Stated task: Note each line of the listing that contains the string "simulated", and copy it.

Robot episode rows:
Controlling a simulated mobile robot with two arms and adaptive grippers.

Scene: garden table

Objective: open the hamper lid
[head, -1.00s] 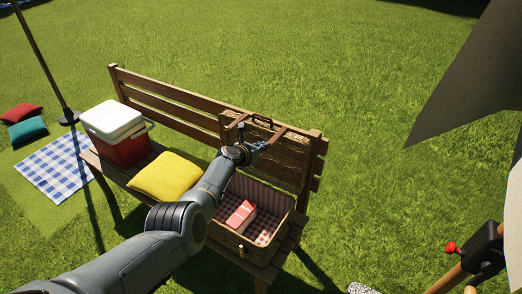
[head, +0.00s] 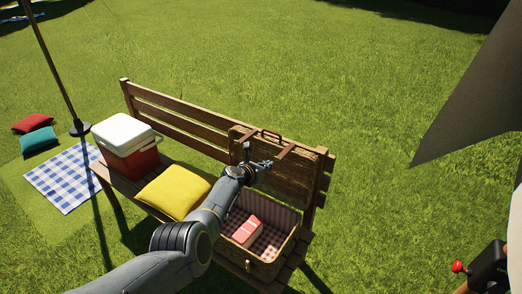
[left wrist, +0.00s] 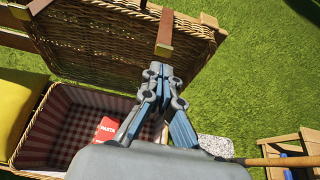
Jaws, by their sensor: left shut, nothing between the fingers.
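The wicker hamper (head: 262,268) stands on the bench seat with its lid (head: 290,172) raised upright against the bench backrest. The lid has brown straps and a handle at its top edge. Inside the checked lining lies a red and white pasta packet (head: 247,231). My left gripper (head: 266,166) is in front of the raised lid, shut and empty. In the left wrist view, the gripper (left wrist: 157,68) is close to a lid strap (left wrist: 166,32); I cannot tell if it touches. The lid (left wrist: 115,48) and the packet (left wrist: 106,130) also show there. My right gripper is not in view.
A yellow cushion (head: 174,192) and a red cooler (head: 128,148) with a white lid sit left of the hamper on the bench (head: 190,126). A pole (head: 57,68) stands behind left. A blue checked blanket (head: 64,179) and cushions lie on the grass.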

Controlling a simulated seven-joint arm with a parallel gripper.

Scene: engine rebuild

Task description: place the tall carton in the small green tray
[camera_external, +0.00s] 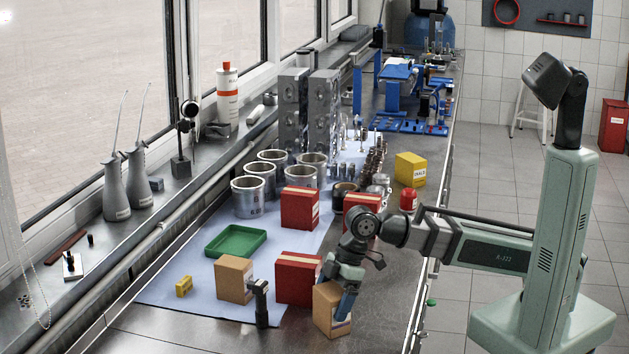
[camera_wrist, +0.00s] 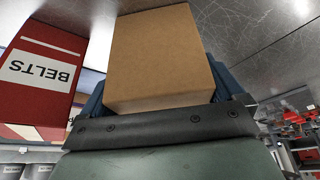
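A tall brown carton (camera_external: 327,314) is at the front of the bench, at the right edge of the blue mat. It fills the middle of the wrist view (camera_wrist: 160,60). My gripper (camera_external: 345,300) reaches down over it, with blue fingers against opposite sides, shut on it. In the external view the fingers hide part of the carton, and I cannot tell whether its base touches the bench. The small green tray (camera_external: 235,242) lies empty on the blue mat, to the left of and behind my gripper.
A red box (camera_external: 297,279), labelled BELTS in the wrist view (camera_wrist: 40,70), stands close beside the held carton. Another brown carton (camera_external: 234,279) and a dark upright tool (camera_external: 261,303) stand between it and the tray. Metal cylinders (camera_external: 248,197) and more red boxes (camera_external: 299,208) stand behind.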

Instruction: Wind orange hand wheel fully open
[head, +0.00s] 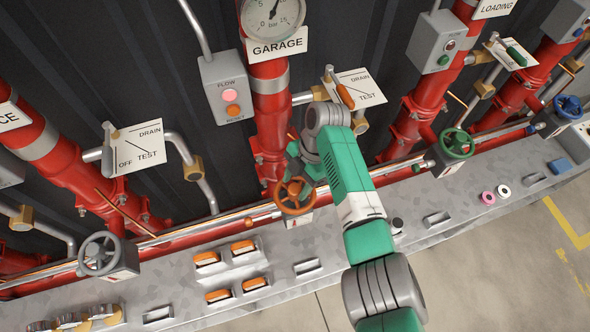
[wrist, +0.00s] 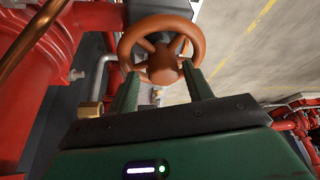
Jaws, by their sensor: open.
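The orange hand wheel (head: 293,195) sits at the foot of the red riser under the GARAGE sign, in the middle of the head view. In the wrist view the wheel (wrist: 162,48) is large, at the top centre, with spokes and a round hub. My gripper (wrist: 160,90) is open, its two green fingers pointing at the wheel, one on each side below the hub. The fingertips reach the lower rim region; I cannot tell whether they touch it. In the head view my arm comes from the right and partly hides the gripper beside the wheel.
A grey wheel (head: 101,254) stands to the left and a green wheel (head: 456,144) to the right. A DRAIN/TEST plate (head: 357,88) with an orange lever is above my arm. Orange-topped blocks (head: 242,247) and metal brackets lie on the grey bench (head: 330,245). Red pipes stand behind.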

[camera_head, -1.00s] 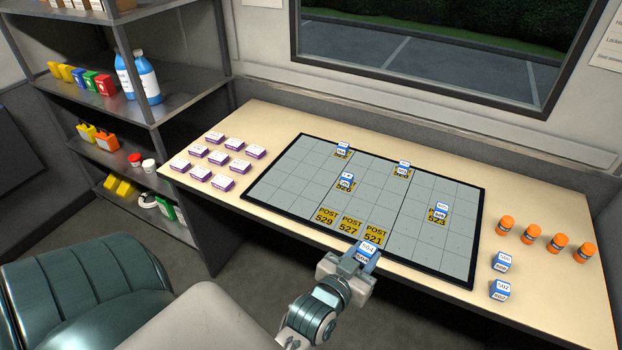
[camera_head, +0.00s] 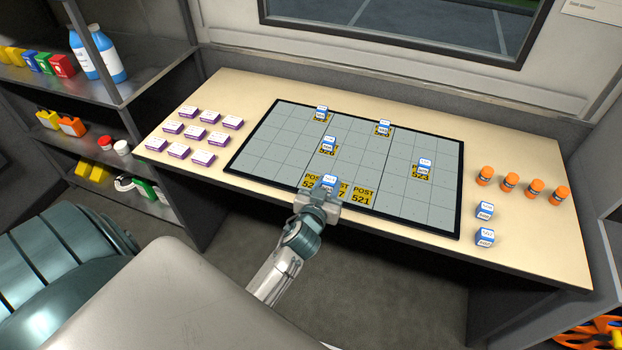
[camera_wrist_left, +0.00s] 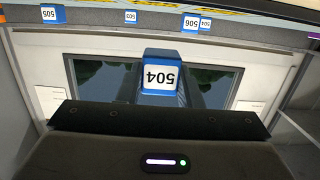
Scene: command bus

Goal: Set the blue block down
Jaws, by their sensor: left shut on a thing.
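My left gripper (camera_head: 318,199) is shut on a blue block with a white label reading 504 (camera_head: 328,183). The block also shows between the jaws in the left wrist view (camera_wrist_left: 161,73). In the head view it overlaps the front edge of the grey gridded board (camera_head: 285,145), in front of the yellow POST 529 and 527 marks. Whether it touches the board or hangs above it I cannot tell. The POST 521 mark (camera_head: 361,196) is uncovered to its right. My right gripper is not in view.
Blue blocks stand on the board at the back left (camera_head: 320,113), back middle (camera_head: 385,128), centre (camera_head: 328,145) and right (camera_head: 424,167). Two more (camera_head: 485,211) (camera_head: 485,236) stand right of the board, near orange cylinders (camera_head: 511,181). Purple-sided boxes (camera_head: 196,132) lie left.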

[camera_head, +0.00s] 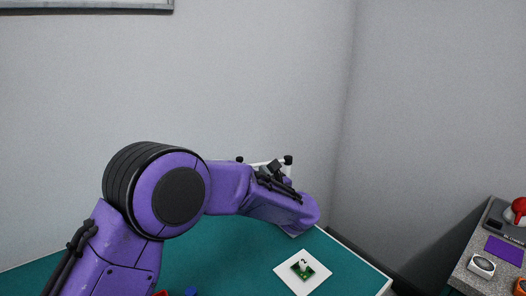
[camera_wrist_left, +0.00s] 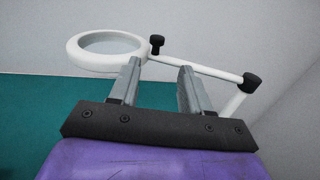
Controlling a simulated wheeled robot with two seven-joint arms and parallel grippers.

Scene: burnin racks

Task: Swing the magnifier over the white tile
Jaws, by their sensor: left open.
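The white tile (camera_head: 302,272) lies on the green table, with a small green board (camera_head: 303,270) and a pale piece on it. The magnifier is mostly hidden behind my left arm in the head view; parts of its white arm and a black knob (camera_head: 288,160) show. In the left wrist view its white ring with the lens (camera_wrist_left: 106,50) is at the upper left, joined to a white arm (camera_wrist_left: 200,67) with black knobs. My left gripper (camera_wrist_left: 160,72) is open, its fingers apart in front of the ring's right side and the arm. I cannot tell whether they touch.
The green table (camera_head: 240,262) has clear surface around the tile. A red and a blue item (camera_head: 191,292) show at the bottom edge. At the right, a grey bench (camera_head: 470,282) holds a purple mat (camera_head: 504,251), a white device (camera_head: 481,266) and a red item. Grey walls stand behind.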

* * *

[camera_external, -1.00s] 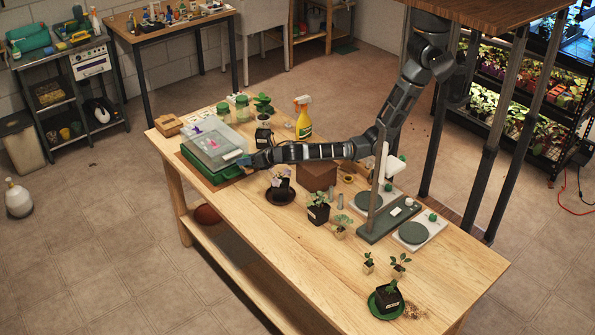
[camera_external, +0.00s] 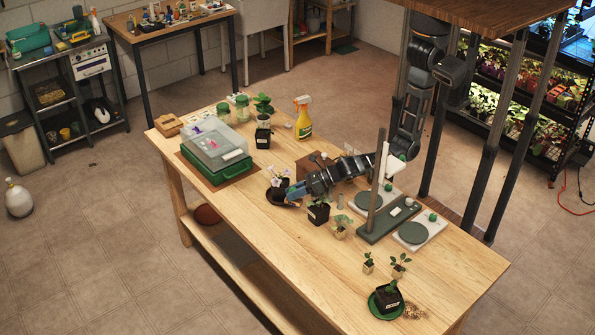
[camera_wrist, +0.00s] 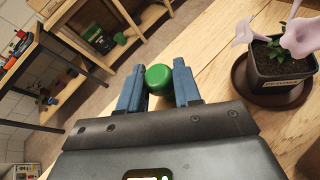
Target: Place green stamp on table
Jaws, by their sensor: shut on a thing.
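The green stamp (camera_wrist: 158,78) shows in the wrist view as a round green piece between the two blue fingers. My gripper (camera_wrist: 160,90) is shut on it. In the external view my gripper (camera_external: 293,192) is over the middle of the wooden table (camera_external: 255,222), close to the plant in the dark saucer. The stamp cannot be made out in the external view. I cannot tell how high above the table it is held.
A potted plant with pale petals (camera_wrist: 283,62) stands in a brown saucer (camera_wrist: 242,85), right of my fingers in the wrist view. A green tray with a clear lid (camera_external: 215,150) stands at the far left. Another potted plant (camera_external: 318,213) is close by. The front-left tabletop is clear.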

Written answer:
Controlling a simulated mobile robot with two arms and adaptive grippers.
Controlling a simulated seven-joint arm with a parallel gripper.
Controlling a simulated wheeled robot with two seven-joint arms and parallel grippers.

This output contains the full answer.